Watch Me When I Kill is a rather daft English title that insinuates a non-existing voyeuristic angle to the killings that doesn’t exist. Then again the original Italian title of this giallo – Il Gatto dagli occhi di giada (The Cat With the Jade Eyes) – is equally misleading and an obvious attempt to create a connection to Dario Argento’s initial Animal Trilogy.
Though all the trailers and ad materials seem to highlight a lurid slasher, this film is one of the more serious and mainstream giallos ever produced. Yes, it does have a couple of killings though they’re generally very light on either gore or style. And don’t expect a single moment of titillation! Antonio Bido, the director and co-writer, quite clearly envisaged a more mature approach to the genre and had higher aspirations for his debut production than to be known as just another Eurotrash director churning out one exploitational feature after the other. The final solution to the mystery even has tragic overtones that are rarely ever explored in similar productions.
Though the plot is actually somewhat more coherent than that of most other gialli, it has instances that will have you shaking your head in disbelief. In one scene our hero establishes a very convoluted reasoning as to why a suspect appears to be left handed and hence not the killer, just to then remark that of course that character was also otherwise known as “Lefty”. D’oh! Our amateur detective then spends an entire sleepless night sleuthing and coming up with evidence that the track leads to Padova. Needless to say in that very moment he also gets a phone call from another possible victim asking him to meet him in that very city. Sheesh, I guess that was one wasted night without sleep!
In a very average production the one aspect of this production that sticks out as 5-Star is the music score by Trans Europa Express (composers Mauro Lusini and Gianfranco Coletta). It can only be described as the best Goblin score not actually written by Goblin and just needs to be played at full blast.

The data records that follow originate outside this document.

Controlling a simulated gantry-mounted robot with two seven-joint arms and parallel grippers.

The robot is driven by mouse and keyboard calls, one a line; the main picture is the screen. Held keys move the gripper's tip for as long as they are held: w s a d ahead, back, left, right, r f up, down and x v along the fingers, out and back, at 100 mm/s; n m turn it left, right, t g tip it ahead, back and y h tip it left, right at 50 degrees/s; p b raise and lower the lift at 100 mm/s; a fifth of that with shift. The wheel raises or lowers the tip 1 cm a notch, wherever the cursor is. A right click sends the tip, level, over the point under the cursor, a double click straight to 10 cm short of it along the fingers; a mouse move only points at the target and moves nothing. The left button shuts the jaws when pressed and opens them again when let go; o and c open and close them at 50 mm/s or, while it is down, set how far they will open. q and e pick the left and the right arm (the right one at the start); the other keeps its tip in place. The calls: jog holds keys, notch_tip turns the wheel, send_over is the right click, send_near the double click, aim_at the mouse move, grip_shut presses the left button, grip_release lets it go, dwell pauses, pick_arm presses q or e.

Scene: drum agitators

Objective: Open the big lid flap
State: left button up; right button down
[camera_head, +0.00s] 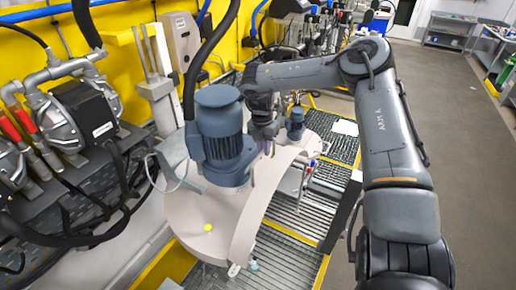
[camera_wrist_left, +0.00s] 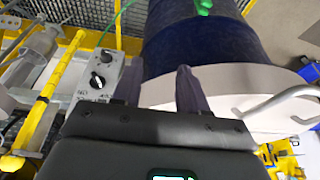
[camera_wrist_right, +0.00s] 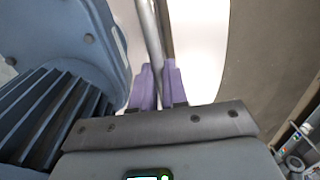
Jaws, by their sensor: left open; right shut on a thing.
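A beige round drum lid (camera_head: 185,212) with a yellow dot surrounds a blue-grey agitator motor (camera_head: 222,140) in the head view. The big lid flap (camera_head: 268,190) is the curved beige panel on its right side; it appears tilted against the lid, by how much I cannot tell. My right gripper (camera_head: 265,148) is over the flap, beside the motor. In the right wrist view its purple fingers (camera_wrist_right: 160,85) are shut on a metal handle bar (camera_wrist_right: 150,35). My left gripper (camera_wrist_left: 157,85) is open and empty, seen only in its wrist view, over a beige surface.
A second, smaller blue motor (camera_head: 296,122) stands beyond my right gripper. Pumps and hoses (camera_head: 80,110) line the yellow wall at left. The left wrist view shows a curved metal handle (camera_wrist_left: 285,103) and a grey control box (camera_wrist_left: 98,80). The floor at right is clear.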

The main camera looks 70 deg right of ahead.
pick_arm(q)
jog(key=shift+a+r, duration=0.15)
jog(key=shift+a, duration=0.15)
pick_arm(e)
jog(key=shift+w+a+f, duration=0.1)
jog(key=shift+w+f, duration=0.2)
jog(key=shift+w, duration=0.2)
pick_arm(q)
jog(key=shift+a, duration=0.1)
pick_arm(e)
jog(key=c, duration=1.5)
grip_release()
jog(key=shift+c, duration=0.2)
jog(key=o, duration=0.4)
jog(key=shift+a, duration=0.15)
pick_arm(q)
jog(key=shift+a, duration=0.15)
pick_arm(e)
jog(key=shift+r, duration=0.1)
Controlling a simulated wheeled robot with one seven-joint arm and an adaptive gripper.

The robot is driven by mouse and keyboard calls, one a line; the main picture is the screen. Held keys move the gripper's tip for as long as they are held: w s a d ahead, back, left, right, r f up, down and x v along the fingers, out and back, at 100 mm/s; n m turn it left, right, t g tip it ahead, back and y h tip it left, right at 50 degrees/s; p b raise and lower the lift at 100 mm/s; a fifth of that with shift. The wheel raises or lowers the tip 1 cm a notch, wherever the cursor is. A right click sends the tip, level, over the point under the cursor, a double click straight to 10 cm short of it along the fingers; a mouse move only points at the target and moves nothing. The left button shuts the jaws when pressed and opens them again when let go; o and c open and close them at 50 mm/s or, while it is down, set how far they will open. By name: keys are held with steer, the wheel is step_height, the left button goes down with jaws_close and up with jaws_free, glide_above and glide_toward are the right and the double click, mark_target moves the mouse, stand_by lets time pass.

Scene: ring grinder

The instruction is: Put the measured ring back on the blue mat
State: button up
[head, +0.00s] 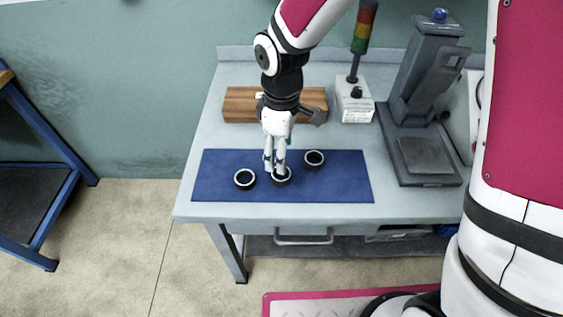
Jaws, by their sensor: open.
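The blue mat (345,184) lies flat along the front of the grey workbench. Three dark rings with light rims are on it: a left ring (244,179), a middle ring (281,177) and a right ring (314,159). I cannot tell by look which one is the measured ring. My gripper (276,170) points down at the middle ring, its fingers open at the ring's back edge. The fingers partly cover this ring, and I cannot tell whether they touch it.
Behind the mat stand a wooden block (240,104), a signal light on a white box (354,102) and a dark grey measuring stand (423,155) at the right. The mat's right part is clear. A blue-framed table (42,160) stands far left.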

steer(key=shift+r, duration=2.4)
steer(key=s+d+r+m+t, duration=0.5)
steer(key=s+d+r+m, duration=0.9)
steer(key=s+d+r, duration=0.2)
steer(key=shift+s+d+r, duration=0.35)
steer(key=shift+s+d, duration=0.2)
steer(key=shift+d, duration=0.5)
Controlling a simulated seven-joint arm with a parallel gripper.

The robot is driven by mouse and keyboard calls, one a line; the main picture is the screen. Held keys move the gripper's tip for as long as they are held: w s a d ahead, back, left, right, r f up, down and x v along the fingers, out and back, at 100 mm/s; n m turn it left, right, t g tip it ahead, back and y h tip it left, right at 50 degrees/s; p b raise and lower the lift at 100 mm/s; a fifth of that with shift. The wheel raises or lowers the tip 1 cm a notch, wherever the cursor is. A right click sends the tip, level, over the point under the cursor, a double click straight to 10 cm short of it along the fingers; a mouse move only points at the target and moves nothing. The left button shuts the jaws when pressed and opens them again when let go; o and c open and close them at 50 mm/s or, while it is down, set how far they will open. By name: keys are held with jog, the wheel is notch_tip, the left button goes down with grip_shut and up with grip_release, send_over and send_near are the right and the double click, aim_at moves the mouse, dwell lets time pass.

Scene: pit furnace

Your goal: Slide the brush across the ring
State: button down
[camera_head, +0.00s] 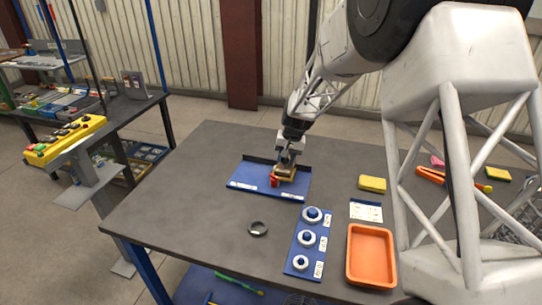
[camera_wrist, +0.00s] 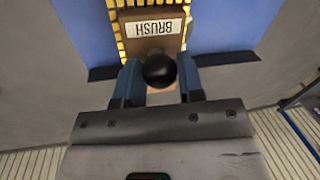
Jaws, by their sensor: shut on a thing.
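A dark ring (camera_head: 258,229) lies flat on the grey table in front of the tray, apart from the brush.
A small red object (camera_head: 273,181) stands beside the brush. An orange tray (camera_head: 371,256), a white card (camera_head: 366,211) and a yellow sponge (camera_head: 372,184) are on the right. Orange-handled tongs (camera_head: 432,175) lie farther right. The table's left part is clear.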

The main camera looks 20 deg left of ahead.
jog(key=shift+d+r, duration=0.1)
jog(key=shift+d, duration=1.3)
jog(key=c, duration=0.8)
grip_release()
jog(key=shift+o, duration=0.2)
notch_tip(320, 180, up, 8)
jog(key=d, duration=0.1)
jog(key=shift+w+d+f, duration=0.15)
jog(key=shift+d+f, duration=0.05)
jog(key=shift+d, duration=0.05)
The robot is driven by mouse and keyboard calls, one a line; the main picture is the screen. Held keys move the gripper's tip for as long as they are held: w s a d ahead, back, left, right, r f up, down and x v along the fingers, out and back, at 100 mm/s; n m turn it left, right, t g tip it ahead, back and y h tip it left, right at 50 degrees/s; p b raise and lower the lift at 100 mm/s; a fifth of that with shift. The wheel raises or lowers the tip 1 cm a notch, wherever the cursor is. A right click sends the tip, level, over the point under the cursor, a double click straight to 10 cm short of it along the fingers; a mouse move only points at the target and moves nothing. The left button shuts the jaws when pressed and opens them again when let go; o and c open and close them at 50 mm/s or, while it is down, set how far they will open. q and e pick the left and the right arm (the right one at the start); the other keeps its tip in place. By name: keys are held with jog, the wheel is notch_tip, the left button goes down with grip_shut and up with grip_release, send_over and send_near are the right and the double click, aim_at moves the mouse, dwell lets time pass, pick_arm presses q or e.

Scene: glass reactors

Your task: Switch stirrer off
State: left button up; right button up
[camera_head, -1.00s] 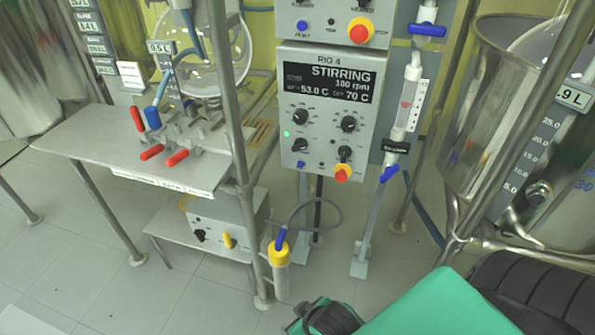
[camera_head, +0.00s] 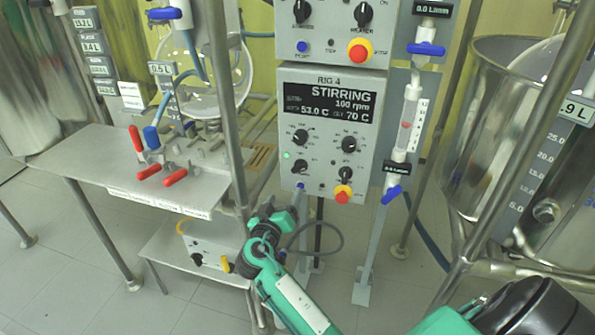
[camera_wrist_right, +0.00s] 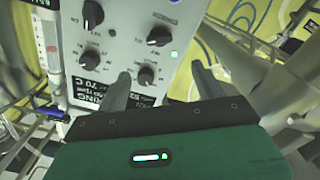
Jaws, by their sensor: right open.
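The rig 4 control box (camera_head: 325,205) stands in the middle of the head view. Its dark display (camera_head: 328,98) reads STIRRING, 100 rpm, 53.0 C and 70 C. Below the display are an upper left knob (camera_head: 301,137), an upper right knob (camera_head: 348,144), a lower left knob (camera_head: 300,167) and a lower right knob (camera_head: 346,175). A green light (camera_head: 287,155) is lit. My right gripper (camera_head: 288,212) is just below the box's lower left. In the right wrist view, my open, empty right gripper (camera_wrist_right: 163,84) faces the knobbed panel (camera_wrist_right: 120,40). My left gripper is out of view.
A metal post (camera_head: 228,110) and a shelf with red-handled clamps (camera_head: 165,177) stand to the left. A flow tube with blue valves (camera_head: 408,118) and a steel vessel (camera_head: 500,140) stand to the right.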

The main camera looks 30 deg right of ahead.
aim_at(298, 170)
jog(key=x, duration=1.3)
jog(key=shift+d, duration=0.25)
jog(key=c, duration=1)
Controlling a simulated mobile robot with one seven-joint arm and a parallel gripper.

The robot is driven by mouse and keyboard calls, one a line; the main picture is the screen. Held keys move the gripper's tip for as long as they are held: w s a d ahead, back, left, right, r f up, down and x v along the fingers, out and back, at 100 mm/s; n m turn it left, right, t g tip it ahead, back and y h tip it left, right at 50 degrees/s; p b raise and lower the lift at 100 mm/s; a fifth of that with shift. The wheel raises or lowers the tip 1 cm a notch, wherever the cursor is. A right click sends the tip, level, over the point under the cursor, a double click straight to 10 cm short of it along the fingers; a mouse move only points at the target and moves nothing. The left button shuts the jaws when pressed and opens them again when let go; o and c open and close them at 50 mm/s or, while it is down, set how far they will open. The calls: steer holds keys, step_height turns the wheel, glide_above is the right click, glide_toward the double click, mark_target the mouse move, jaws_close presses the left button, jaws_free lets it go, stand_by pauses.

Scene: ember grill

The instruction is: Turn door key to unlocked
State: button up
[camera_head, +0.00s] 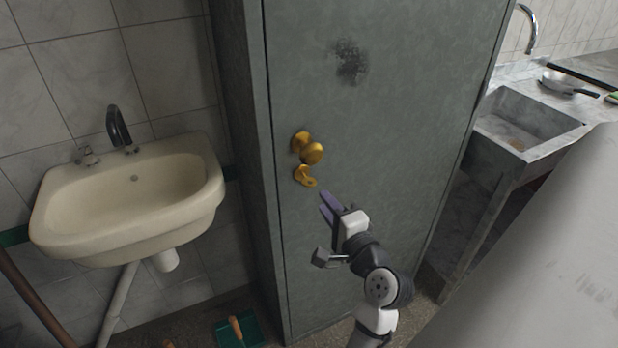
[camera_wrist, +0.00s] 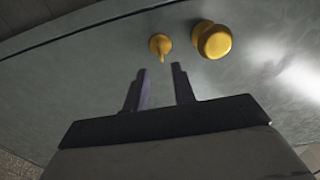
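The grey-green door (camera_head: 390,130) is closed, with a round brass knob (camera_head: 311,152) near its left edge. The brass key (camera_head: 305,177) sits in the door just below the knob. In the wrist view the key (camera_wrist: 160,46) is beside the knob (camera_wrist: 213,40), ahead of the fingertips. My gripper (camera_head: 327,206) is just below and to the right of the key, apart from it. In the wrist view my gripper (camera_wrist: 162,68) has its two purple fingers spread with an empty gap between them, and the key lies roughly in line with that gap.
A cream washbasin (camera_head: 130,195) with a dark tap is on the tiled wall at left. A green dustpan (camera_head: 238,330) lies on the floor below. At right are a stone sink (camera_head: 520,125) and a pan (camera_head: 568,83). A large pale surface (camera_head: 545,260) fills the lower right.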

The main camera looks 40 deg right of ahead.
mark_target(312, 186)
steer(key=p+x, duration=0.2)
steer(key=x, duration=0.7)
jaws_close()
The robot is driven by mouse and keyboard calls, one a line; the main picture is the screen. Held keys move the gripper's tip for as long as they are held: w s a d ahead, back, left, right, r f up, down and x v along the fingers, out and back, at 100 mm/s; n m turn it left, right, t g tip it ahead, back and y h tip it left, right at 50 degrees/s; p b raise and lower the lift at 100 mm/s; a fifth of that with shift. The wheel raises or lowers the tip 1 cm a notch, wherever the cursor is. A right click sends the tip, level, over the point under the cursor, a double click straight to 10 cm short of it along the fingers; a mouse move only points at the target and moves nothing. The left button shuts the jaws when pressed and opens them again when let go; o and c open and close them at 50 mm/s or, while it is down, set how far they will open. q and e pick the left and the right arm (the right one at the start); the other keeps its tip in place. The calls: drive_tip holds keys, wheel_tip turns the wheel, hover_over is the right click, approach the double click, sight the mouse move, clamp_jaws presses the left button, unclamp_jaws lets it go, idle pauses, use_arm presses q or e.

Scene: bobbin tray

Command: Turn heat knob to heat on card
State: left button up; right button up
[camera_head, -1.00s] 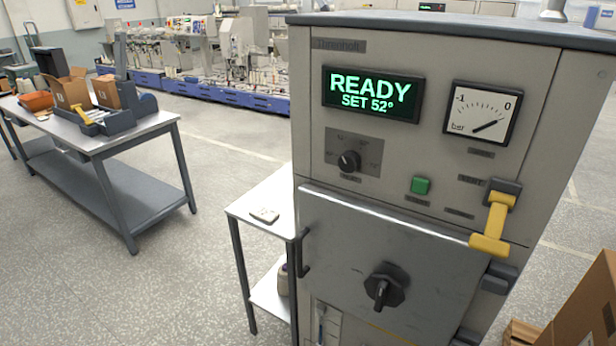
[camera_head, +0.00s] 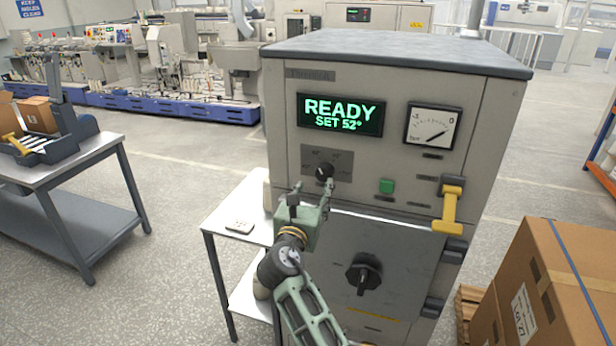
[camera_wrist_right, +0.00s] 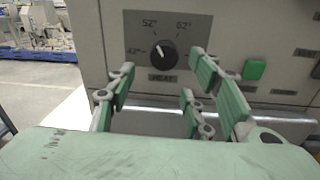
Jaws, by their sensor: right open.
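The heat knob (camera_head: 324,172) is a small black dial on the oven's front panel, below the display (camera_head: 340,114), which reads READY, SET 52°. In the right wrist view the knob (camera_wrist_right: 162,54) has marks 42°, 52° and 62° around it and HEAT below; its pointer leans up-left, roughly toward 52°. My right gripper (camera_head: 312,189) is open and empty in front of the knob, its fingers to either side and apart from it. A small pale flat item (camera_head: 240,227) lies on the side table; I cannot tell whether it is the card. My left gripper is out of view.
A green button (camera_head: 386,186) and a yellow lever (camera_head: 449,208) are right of the knob. The oven door's black handle (camera_head: 364,274) sticks out below. Cardboard boxes (camera_head: 548,285) stand at the right. A workbench (camera_head: 75,160) stands left, with open floor between.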

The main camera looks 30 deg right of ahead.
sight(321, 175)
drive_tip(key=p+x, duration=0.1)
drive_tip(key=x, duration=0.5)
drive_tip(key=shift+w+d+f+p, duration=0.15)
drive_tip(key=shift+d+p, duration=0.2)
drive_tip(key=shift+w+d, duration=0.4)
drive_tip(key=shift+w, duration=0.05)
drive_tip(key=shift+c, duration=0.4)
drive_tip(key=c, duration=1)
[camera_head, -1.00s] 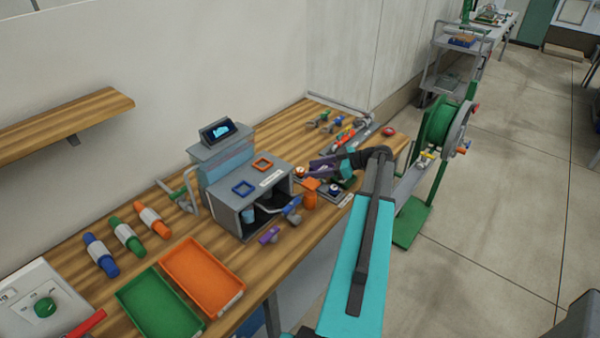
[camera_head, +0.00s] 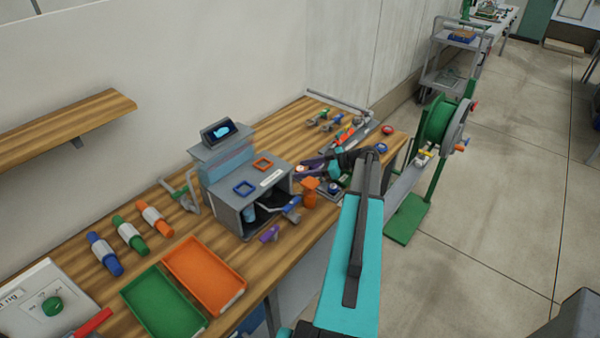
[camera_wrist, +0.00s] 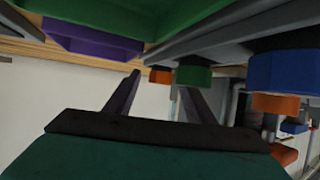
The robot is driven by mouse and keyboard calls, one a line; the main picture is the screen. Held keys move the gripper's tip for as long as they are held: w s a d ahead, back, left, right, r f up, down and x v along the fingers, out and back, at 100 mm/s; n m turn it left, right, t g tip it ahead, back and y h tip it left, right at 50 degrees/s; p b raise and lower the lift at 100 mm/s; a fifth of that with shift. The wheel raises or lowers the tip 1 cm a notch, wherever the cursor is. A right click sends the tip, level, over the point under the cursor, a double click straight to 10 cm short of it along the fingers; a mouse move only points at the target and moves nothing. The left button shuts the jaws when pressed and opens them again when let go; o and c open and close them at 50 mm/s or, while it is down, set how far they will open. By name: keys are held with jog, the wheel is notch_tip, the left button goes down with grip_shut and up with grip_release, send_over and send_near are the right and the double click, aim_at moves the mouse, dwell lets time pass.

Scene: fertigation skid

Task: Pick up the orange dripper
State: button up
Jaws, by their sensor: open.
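My gripper (camera_head: 304,166) is open, low over the right part of the wooden bench, just right of the grey cabinet; its dark purple fingers also show apart in the wrist view (camera_wrist: 158,82). A small orange piece (camera_wrist: 160,76) shows between the fingertips in the wrist view; I cannot tell whether it is the orange dripper or how far away it is. In the head view an upright orange piece (camera_head: 310,191) stands just in front of my gripper; I cannot tell whether that is the dripper. Small round coloured parts close to the fingers are partly hidden by them.
The grey cabinet (camera_head: 233,217) with a small screen stands left of my gripper. A green tray (camera_head: 164,303) and an orange tray (camera_head: 204,275) lie at the front left. A purple part (camera_head: 270,233) lies near the bench edge. A green hose reel (camera_head: 437,124) stands right of the bench.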

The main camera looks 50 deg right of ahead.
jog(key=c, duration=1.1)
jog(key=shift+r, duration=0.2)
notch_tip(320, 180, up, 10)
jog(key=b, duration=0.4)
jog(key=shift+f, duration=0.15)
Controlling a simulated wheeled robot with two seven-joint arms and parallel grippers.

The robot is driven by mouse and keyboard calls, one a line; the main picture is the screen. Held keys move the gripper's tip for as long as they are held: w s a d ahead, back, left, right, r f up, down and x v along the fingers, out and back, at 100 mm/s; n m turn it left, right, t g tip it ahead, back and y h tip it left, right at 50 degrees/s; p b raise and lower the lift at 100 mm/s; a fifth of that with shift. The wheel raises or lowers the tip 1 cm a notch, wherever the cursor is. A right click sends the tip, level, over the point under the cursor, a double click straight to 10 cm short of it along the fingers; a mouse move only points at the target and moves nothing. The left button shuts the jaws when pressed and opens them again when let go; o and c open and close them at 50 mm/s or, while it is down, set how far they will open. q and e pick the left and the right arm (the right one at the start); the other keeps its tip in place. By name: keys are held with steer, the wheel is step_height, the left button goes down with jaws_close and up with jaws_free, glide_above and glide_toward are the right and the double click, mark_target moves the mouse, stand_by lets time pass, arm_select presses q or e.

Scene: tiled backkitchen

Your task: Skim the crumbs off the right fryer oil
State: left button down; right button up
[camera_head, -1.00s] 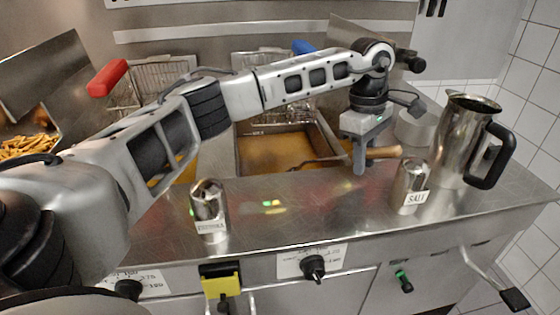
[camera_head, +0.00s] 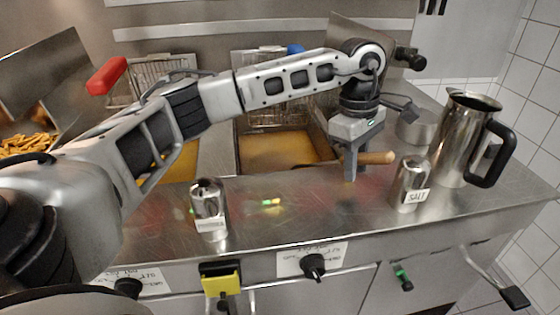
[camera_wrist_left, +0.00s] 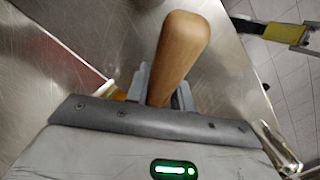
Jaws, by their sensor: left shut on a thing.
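The right fryer's oil (camera_head: 275,150) is golden brown in its open vat, in the middle of the head view. My left gripper (camera_head: 350,172) is over the steel counter at the vat's front right corner, shut on a tool with a wooden handle (camera_head: 378,157). The handle points right in the head view. It also shows between the fingers in the left wrist view (camera_wrist_left: 182,45). A thin part of the tool reaches left toward the vat's front edge; its working end cannot be made out. Crumbs are too small to tell. My right gripper is not in view.
A salt shaker (camera_head: 411,185) and a steel jug (camera_head: 466,140) stand right of the gripper. Another shaker (camera_head: 208,210) stands at the counter's front. A basket (camera_head: 262,90) hangs behind the right vat. A round steel container (camera_head: 418,128) stands behind the salt shaker.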

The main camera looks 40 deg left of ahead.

Extras include a 20 minute interview with the director, trailers for this movie as well as for some other Shameless DVDs, two different versions of the opening credits, a picture gallery and what is advertised as a commentary, but is in fact nothing more than sporadic text based nuggets of info that are very often highly irreverent, add very little to the understanding of the picture and lead one to wonder why the company even bothered to include this as an extra at all.
Watch Me When I Kill is certainly not a bad film. Acting, plot and cinematography are all by and large faultless. The trouble is that for a genre that is known for its often outrageous plot devices and imagery, this film comes across as far too pedestrian, average and indeed ordinary to really register highly on the fun scale. Still, Shameless is fast becoming one of my favourite DVD companies and again needs to be congratulated for finally making a decent print of this otherwise rarely known Eurotrash production available to a wider audience.